Will you output the lines between the ones holding "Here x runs" and "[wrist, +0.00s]", inclusive, exactly as they stand, and only those lines, with the pictures left out?

Task data:
______________________________

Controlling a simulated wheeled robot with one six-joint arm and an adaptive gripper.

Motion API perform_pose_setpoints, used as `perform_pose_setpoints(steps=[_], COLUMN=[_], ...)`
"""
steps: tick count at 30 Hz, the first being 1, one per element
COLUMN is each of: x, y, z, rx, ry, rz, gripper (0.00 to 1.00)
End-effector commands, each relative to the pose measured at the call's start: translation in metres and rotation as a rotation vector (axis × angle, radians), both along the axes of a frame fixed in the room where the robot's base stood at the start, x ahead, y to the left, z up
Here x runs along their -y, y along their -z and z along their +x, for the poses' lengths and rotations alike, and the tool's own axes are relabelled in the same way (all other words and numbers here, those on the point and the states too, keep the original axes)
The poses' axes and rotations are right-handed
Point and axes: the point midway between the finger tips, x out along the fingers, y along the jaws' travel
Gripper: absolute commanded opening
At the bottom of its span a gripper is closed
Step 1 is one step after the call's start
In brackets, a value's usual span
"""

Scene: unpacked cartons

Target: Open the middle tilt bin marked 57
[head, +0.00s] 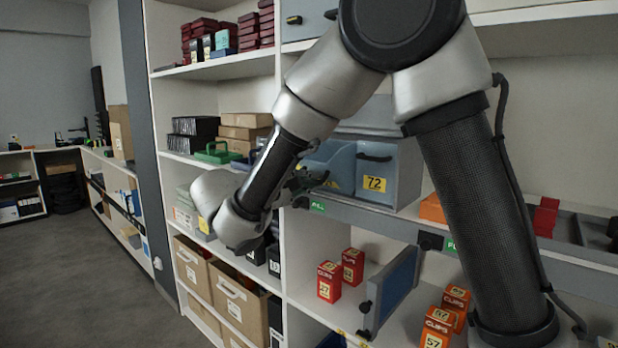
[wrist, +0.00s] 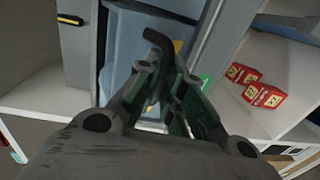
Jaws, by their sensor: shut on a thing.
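A grey-blue tilt-bin unit stands on the middle shelf in the head view. Its right-hand bin (head: 374,172) is closed, with a black handle and a yellow 72 label. Left of it, a blue bin (head: 335,163) shows a curved side wall, tipped outward; my gripper partly covers it and I cannot read its number. My gripper (head: 308,182) is at this bin's front. In the wrist view, my gripper (wrist: 170,75) is shut on a black curved handle (wrist: 157,42).
Red clip boxes (head: 329,282) stand on the shelf below, beside a blue-grey panel (head: 390,290) standing out from the shelf. Orange clip boxes (head: 437,325) are to its right. A green tray (head: 218,152) and cartons (head: 245,125) are on the left. Floor is clear at the far left.

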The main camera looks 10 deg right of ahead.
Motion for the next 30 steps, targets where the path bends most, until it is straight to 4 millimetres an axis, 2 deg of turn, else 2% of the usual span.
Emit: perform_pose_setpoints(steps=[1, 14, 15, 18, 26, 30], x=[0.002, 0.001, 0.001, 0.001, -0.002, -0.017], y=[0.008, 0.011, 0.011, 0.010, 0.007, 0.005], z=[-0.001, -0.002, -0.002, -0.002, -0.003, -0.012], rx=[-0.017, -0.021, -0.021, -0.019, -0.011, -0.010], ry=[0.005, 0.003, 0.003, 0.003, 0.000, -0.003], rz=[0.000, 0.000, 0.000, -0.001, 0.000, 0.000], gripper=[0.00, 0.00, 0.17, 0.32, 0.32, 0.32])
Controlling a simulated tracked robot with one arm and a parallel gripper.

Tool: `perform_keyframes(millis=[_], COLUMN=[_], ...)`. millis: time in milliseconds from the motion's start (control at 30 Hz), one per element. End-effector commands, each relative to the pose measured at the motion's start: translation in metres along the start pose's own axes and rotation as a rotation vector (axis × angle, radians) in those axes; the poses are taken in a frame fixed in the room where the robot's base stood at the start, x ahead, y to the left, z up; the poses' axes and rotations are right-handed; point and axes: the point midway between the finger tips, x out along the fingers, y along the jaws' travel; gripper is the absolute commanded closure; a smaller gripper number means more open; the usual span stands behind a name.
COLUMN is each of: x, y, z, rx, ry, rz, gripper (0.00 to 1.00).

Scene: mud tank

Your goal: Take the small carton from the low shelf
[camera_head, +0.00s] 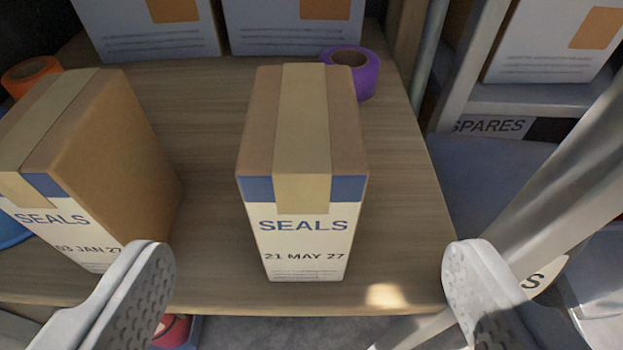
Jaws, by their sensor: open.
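A small brown carton (303,180) stands upright on the wooden shelf (405,230), near the middle of the view. It has tan tape over its top, a blue band and a white label reading "SEALS" and "21 MAY 27". A second brown carton (105,150) stands to its left, turned at an angle, labelled "SEALS" and "03 JAN 27". My gripper (309,285) is open, with one finger at lower left and one at lower right. The middle carton lies between and beyond the fingertips, touching neither. The left fingertip overlaps the left carton's lower corner in the picture.
A purple tape roll (366,80) lies behind the middle carton. An orange roll (30,72) is at far left. White boxes (290,28) stand at the back. A metal post (545,190) and a "SPARES" shelf (490,126) are on the right. Bare wood separates the two cartons.

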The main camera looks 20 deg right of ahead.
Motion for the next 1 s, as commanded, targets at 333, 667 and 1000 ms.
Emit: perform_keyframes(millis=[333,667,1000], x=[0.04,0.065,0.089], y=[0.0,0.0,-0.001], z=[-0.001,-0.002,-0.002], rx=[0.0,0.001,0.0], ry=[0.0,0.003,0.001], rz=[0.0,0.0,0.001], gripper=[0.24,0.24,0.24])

______________________________

Task answer:
Here x runs along their -y, y along their -z and z along their +x, for the poses' lengths and rotations alike, and the tool's own axes are relabelled in the same way (all other words and numbers here, those on the point and the states too, keep the original axes)
The poses' axes and rotations are right-handed
Point and axes: the point midway between the finger tips, x out along the fingers, y along the jaws' travel
Gripper: absolute commanded opening
At the bottom of its span a gripper is closed
Step 1 is one step after the call's start
In brackets, a value's usual span
"""

Scene: unpacked cartons

Target: Open the middle tilt bin marked 57
[head, +0.00s] 
[wrist, +0.00s] 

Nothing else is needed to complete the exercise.